* begin Stored data *

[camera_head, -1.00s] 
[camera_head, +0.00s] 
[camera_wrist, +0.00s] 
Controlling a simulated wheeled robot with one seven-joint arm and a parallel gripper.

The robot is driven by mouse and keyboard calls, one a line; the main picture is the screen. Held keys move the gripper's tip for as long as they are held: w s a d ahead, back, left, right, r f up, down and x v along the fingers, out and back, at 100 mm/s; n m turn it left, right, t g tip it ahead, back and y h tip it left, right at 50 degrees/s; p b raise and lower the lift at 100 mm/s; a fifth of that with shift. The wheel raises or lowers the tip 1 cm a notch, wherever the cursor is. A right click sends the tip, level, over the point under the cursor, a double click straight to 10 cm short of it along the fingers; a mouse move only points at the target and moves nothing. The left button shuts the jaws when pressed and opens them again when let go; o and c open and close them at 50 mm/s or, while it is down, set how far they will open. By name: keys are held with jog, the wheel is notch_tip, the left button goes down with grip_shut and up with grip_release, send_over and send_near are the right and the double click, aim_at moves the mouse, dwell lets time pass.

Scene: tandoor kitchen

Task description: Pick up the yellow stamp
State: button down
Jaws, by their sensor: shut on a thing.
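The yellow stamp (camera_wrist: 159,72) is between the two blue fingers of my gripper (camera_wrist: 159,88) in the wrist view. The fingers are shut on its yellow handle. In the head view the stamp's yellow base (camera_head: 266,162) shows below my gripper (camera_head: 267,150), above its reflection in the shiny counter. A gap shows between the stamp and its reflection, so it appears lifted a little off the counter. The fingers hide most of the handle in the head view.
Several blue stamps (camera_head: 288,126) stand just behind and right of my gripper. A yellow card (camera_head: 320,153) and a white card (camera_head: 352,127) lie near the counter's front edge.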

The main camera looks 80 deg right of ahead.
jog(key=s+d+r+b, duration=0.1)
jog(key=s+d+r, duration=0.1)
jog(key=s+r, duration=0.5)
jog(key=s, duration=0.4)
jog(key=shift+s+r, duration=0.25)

* end Stored data *

To do: Give only the count of lines in which the string "down" appears.

Answer in full: 2